Changing your details can only be possible once logged in but you can’t log in if you don’t have your original phone number. I’m not sure what will happen then!
I don’t believe this two step authentication provides any extra security, just frustration for business owners and their bookkeepers and accountants. Many business owners do not want to access their accounts themselves and provide their access details to someone they trust. Whilst these trusted advisors can be set up as an agent it is not always that simple. It takes time to apply for and receive authority and sometimes the business owner needs to have an answer now or a VAT return needs to be submitted now. Access to PAYE records has never been available for agents so currently we have to log in using our clients’ access information to review their record.

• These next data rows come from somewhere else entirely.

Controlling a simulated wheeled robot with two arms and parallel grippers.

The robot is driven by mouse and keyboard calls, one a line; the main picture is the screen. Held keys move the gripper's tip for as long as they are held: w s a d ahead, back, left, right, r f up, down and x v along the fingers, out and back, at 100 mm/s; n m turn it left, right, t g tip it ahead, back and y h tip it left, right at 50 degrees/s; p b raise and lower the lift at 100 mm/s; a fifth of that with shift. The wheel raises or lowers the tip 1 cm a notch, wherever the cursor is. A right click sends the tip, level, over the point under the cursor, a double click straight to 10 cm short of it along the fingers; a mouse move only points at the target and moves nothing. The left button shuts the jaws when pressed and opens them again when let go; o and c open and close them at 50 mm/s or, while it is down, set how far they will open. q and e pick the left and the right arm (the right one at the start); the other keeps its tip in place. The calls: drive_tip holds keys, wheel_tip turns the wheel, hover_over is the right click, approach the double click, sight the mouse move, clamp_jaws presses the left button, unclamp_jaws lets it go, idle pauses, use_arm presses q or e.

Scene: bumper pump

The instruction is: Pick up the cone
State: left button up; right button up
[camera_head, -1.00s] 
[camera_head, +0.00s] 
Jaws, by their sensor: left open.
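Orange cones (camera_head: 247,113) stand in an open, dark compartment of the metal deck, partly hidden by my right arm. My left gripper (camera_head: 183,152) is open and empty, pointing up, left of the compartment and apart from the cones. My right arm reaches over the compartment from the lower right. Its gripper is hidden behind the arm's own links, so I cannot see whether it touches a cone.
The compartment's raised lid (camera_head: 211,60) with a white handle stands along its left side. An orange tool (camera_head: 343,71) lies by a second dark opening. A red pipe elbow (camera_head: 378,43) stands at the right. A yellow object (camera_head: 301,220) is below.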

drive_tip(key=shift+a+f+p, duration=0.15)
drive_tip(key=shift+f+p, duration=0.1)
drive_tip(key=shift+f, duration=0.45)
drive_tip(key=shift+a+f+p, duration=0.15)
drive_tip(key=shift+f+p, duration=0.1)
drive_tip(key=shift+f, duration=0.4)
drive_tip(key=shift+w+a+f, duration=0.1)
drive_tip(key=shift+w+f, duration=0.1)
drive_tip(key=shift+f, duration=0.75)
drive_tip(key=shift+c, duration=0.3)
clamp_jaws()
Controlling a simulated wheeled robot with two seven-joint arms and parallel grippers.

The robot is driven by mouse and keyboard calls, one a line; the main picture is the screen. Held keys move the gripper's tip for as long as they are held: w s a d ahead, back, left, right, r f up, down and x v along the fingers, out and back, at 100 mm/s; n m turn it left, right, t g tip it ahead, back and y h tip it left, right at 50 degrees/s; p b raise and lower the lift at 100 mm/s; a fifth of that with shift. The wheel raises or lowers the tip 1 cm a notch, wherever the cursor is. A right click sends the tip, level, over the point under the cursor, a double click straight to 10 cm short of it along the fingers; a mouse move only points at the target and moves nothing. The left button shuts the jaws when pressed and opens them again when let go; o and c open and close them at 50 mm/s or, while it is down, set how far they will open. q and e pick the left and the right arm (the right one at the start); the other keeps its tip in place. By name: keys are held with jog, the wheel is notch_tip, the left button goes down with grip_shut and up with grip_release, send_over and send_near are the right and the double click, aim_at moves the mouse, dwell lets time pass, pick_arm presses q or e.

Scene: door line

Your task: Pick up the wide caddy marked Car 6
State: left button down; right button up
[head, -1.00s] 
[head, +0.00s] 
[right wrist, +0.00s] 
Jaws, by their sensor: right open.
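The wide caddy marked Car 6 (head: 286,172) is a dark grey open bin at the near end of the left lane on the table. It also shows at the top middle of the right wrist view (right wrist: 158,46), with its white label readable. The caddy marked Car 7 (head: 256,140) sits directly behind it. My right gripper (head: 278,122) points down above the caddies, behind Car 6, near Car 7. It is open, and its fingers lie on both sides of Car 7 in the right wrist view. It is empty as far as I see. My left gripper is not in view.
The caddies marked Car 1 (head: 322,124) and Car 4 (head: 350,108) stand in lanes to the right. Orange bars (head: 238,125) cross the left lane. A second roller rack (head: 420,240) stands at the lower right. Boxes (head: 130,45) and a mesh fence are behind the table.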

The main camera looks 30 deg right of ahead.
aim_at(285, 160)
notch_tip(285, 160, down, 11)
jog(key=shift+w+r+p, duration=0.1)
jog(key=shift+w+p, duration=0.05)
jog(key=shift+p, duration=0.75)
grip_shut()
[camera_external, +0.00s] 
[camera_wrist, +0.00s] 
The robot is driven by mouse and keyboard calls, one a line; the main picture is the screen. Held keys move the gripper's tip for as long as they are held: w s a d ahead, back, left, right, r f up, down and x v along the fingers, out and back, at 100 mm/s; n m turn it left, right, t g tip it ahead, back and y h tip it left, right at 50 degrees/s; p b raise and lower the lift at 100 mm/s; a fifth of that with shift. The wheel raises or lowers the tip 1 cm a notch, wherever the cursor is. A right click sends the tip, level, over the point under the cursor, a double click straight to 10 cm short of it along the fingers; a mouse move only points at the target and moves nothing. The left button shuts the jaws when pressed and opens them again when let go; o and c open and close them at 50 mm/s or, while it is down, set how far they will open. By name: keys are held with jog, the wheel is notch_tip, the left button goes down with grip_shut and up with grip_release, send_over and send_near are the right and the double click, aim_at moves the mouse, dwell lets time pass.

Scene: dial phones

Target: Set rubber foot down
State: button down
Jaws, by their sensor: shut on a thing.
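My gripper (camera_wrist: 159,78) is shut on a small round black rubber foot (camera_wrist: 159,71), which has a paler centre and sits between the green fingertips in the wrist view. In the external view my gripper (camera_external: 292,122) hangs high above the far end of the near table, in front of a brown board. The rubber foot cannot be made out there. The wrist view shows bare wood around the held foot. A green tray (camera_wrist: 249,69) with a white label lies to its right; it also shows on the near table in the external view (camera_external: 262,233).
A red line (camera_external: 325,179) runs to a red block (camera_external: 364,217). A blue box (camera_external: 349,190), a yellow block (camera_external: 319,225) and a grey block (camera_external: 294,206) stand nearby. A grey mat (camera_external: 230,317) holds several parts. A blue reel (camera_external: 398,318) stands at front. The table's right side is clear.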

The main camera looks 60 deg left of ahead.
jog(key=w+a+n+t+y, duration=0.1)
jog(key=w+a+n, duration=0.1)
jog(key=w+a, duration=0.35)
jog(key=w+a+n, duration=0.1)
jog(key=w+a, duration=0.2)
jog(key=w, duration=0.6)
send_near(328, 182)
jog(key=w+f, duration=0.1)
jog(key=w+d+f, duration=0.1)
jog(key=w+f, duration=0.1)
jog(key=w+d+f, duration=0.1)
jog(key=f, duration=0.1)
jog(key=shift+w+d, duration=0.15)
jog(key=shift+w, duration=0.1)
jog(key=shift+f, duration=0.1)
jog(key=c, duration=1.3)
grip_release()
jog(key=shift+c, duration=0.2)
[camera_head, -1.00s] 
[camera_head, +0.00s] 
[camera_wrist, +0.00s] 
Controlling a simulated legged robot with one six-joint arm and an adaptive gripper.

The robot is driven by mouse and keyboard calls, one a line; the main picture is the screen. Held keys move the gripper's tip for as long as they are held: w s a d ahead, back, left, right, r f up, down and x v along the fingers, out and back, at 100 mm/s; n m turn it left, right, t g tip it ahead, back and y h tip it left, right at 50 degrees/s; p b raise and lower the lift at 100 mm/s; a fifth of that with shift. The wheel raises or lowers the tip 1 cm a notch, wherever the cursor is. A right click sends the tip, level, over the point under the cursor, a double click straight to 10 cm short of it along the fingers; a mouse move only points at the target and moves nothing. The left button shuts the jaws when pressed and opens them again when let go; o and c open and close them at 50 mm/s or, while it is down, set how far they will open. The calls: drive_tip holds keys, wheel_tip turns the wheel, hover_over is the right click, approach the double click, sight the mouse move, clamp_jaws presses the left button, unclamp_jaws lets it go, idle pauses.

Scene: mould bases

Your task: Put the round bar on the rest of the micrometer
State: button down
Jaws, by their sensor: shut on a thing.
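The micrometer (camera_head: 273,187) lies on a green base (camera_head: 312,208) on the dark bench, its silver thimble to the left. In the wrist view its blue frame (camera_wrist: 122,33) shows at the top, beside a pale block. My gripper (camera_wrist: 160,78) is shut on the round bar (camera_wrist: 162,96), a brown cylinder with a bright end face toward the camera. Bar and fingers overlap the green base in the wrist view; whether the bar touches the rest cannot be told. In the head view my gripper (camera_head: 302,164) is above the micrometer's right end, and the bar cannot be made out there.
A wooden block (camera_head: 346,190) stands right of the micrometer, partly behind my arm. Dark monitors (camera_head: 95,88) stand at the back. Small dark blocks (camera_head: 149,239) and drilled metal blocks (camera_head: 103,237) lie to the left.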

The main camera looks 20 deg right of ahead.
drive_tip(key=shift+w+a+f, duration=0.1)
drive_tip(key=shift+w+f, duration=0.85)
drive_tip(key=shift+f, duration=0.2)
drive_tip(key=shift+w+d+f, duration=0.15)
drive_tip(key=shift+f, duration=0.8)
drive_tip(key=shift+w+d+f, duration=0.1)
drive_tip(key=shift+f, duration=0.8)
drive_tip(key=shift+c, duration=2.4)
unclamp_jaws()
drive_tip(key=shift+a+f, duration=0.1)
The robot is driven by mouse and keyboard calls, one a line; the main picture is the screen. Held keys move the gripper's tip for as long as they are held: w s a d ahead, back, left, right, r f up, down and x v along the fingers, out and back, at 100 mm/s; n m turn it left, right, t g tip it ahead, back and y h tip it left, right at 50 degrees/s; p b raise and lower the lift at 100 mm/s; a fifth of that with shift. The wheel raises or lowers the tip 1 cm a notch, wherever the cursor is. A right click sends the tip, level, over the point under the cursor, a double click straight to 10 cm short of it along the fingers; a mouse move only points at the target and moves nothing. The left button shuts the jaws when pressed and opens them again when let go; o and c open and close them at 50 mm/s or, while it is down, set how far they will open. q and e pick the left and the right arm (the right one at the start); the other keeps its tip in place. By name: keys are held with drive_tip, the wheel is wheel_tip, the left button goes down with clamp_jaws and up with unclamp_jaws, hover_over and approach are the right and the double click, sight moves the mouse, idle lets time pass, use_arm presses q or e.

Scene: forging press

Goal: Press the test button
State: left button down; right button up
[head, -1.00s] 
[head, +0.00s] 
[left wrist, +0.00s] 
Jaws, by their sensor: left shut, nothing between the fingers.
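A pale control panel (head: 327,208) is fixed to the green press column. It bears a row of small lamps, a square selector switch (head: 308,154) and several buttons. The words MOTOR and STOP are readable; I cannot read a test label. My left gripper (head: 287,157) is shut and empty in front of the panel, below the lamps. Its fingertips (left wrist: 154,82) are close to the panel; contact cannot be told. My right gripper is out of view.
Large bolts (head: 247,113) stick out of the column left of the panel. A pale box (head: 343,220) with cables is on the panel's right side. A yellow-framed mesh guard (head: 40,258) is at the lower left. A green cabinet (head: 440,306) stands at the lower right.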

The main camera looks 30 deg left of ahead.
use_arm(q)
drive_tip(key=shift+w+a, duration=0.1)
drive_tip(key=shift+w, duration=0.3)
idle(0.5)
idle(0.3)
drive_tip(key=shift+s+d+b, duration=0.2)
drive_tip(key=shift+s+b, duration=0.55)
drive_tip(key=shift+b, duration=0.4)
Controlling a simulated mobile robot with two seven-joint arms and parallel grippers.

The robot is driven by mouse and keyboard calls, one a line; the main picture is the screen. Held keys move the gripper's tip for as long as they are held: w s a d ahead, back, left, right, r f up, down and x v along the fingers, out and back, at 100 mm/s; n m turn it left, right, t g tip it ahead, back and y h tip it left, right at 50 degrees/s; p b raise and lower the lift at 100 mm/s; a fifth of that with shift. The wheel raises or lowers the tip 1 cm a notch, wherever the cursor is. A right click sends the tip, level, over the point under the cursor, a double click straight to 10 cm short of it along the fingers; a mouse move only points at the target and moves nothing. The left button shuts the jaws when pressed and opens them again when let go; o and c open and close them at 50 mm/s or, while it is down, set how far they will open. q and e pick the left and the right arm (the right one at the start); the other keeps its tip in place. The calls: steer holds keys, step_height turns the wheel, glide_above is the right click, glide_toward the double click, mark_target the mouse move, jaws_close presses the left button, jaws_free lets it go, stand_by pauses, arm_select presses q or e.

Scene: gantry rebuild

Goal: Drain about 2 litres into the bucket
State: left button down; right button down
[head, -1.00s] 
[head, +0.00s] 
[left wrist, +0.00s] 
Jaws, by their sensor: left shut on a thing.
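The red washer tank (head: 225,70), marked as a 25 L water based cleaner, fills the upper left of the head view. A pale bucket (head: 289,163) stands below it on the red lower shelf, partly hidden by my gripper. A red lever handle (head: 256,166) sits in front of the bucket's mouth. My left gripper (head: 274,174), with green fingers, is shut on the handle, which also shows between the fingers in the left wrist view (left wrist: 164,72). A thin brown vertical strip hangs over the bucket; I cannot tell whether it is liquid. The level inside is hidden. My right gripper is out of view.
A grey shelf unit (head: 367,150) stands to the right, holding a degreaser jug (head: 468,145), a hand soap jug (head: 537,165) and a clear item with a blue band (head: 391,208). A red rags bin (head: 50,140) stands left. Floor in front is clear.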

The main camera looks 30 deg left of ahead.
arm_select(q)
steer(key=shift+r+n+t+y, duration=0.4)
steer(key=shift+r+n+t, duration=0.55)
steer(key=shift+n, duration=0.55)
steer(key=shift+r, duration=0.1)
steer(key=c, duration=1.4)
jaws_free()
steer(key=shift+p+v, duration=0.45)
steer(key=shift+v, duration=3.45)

We do this regularly as we have found RTI submissions have not been uploaded or are different to what has been submitted, payments have not been shown or HMRC are chasing for monies owed which are not. Regular review is part of our service and has proved valuable to our clients. They would not want to do it themselves and if they did they would certainly find it quite complicated to follow!
It is vital that we continue to have access to our clients records with their permission so that we can provide the level of service which they want. We are professionals and if our clients trust us then HMRC should also trust us to keep the log in details secure.
There are lots of scenarios where two step authentication is going to cause a real problem and I hope this can be kept at bay for as long as possible. I recommend you choose “Not now” for as long as you can and hopefully until there is a workable solution to the scenarios I have set out above.